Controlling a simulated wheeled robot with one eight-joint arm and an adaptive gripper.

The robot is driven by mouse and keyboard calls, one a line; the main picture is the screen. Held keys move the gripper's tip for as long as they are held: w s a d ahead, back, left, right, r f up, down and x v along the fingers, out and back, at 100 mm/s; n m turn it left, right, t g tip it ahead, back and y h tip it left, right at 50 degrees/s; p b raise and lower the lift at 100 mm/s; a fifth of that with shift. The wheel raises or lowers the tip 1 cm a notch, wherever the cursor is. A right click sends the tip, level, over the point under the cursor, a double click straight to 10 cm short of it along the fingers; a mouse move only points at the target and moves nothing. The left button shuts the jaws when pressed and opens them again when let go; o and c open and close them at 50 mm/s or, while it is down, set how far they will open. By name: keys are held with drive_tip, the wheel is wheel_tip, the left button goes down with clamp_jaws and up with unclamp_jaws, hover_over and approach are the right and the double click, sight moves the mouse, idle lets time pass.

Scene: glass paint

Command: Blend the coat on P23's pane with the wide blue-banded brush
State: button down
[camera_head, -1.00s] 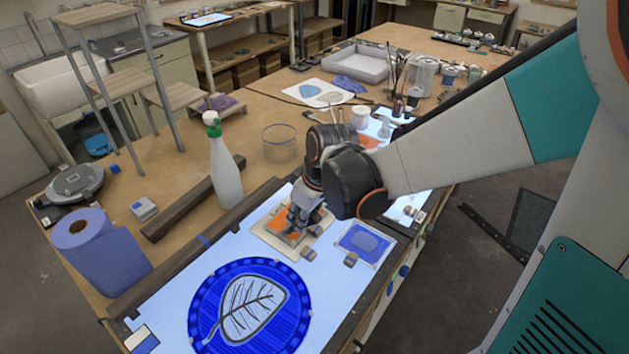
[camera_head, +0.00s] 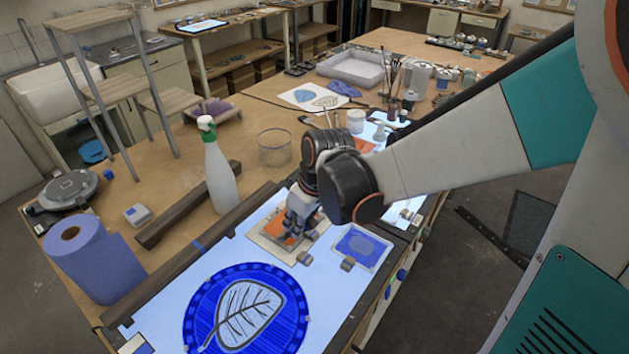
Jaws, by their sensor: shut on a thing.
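My gripper (camera_head: 291,232) is low over a small pane with an orange patch (camera_head: 272,232) on the lit table. It is shut on a thing that it mostly hides, seemingly the brush; no blue band can be made out. The fingertips cover the right part of the orange patch, and I cannot tell whether the bristles touch it. A small pane with a blue patch (camera_head: 361,244) lies to the right. A round blue pane with a leaf drawing (camera_head: 245,313) lies in front. No label P23 is readable.
A spray bottle (camera_head: 220,178), a blue paper roll (camera_head: 92,256) and a dark bar (camera_head: 180,213) stand or lie to the left. A glass jar (camera_head: 274,147) is behind. Small dark blocks (camera_head: 304,258) sit by the panes. Pots and brushes (camera_head: 392,75) stand farther back.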

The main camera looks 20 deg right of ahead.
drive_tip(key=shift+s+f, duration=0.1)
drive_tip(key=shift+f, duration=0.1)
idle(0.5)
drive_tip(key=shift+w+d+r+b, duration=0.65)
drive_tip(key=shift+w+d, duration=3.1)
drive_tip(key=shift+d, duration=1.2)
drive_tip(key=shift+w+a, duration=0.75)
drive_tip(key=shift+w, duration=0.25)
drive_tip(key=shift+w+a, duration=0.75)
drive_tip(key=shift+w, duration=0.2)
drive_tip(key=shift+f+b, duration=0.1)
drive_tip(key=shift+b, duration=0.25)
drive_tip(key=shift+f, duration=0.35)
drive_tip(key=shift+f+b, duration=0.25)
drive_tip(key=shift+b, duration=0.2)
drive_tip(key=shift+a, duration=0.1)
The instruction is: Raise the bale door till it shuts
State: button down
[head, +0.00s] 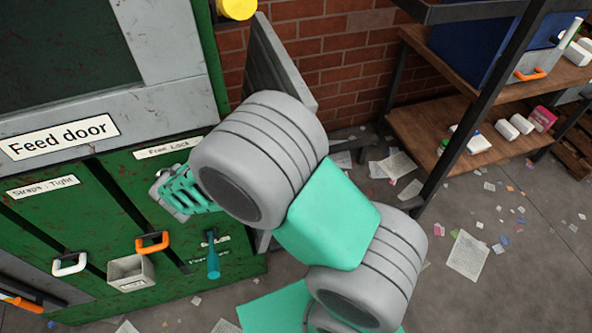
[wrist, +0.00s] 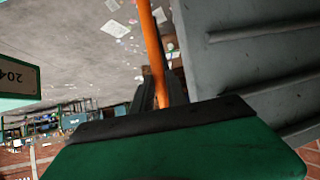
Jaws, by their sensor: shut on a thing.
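The green baler (head: 90,240) fills the left of the head view, with a grey upper door labelled "Feed door" (head: 65,135). A grey panel (head: 280,65) stands out from its right side, partly behind my arm; I cannot tell surely whether it is the bale door. In the wrist view a ribbed grey panel (wrist: 250,60) fills the right side, beside an orange bar (wrist: 152,45). My gripper (wrist: 160,97) is shut on the orange bar, its dark fingers on either side. In the head view my teal hand is in front of the baler, its fingertips hidden.
A shelf rack (head: 480,115) with boxes and bottles stands at the right, before a brick wall (head: 330,50). Scattered paper (head: 468,255) lies on the floor. A white handle (head: 70,263), an orange handle (head: 152,242) and a small grey box (head: 130,272) are on the baler front.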

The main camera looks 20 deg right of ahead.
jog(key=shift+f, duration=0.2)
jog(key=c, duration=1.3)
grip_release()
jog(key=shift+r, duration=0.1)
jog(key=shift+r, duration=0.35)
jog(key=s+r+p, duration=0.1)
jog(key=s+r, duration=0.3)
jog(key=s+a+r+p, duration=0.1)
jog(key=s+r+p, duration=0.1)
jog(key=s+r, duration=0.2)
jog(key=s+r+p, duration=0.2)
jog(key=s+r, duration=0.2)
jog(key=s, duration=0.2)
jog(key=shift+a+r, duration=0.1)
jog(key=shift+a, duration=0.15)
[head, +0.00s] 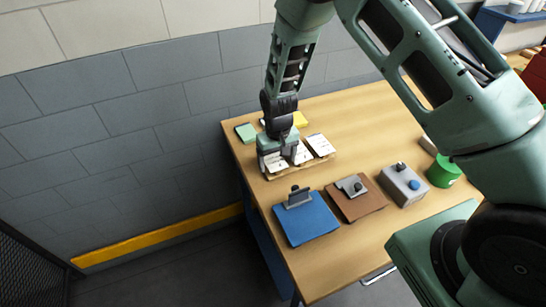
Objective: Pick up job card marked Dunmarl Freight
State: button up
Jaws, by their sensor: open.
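Several white job cards lie side by side on a tan tray (282,173) on the wooden table. One card (276,160) shows at the left, another card (303,155) in the middle, and a right-hand card (320,145) at the tray's right. Their print is too small to read, so I cannot tell which is marked Dunmarl Freight. My gripper (280,163) points down over the left and middle cards, with its jaws open. It partly hides these cards. I cannot tell whether its fingers touch a card.
A blue clipboard (306,222) and a brown clipboard (358,205) lie in front of the tray. A green pad (245,132) and a yellow pad (300,119) lie behind.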

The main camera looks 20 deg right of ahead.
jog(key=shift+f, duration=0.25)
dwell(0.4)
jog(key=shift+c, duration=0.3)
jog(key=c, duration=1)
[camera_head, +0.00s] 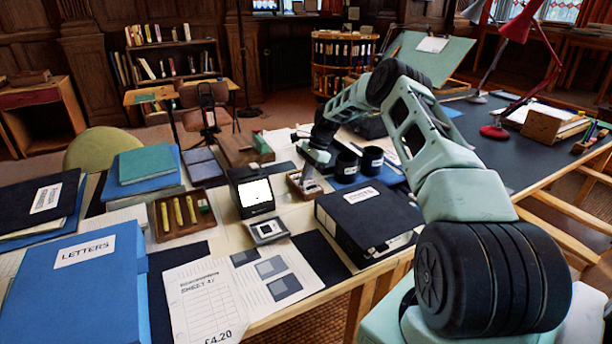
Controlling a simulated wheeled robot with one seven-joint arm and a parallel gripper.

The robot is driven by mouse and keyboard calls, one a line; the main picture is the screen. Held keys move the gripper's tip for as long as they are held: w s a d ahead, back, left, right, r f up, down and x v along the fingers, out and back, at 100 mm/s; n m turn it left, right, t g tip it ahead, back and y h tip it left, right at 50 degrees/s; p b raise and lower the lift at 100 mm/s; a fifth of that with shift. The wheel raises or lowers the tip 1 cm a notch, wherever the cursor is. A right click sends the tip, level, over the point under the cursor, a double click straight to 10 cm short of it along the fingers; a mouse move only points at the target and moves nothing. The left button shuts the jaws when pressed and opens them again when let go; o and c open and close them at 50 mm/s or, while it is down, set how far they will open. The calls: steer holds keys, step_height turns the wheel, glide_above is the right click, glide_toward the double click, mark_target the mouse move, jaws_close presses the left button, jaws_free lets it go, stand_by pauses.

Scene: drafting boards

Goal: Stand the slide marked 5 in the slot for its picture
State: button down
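My gripper (311,178) points down over a small wooden box (294,184) near the middle of the table. Its fingers are small and partly hidden, so I cannot tell whether they are open or hold anything. A square grey-framed piece (268,229) with a dark middle lies in front of a black viewer with a lit white screen (255,192). No mark 5 is readable on any slide, and no numbered slot can be made out. A printed sheet with dark pictures (272,273) lies nearer the front.
A black binder (365,222) stands close right of the box, with dark cups (347,166) behind. A wooden tray with yellow sticks (180,213) is left of the viewer. A blue LETTERS box (80,290) fills the front left. Books (147,165) are stacked behind.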

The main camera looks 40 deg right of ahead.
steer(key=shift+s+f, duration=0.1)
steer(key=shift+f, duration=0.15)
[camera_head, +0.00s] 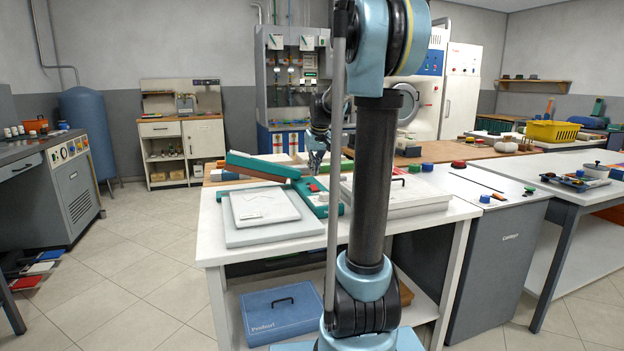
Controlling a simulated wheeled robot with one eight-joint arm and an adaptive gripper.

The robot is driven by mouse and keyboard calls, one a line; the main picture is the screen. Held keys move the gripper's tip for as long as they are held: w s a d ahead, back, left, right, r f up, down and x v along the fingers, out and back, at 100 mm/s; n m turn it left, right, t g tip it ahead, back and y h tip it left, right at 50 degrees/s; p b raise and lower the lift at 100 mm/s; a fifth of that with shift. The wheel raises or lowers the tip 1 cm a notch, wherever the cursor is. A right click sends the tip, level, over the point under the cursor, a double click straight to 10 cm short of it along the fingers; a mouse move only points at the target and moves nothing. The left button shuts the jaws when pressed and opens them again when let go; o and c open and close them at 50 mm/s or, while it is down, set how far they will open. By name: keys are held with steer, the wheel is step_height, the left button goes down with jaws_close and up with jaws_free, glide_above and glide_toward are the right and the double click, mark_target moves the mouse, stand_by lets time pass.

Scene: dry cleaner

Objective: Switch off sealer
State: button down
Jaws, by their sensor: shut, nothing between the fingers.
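The sealer (322,204) is a teal device on the white table, with a long teal lid arm (262,165) raised at a slant to the left. A small red switch (314,187) shows on its body. Whether the switch is on or off is too small to tell. My gripper (315,166) points down over the back of the sealer, close above the red switch in the picture. It is shut and empty. I cannot tell whether it touches the sealer. My own arm hides the area just right of the sealer.
A white pad on a grey board (240,232) lies in front of the sealer. A white box (420,193) stands right of it. A grey counter (497,196) with red, green and blue buttons adjoins the table.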

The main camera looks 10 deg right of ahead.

════════

Only the lines from the one containing "Jaws, by their sensor: shut, nothing" to the end of the records should be repeated, exactly as they appear.

THE RESULT:
Jaws, by their sensor: shut, nothing between the fingers.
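The sealer (322,204) is a teal device on the white table, with a long teal lid arm (262,165) raised at a slant to the left. A small red switch (314,187) shows on its body. Whether the switch is on or off is too small to tell. My gripper (315,166) points down over the back of the sealer, close above the red switch in the picture. It is shut and empty. I cannot tell whether it touches the sealer. My own arm hides the area just right of the sealer.
A white pad on a grey board (240,232) lies in front of the sealer. A white box (420,193) stands right of it. A grey counter (497,196) with red, green and blue buttons adjoins the table.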

The main camera looks 10 deg right of ahead.

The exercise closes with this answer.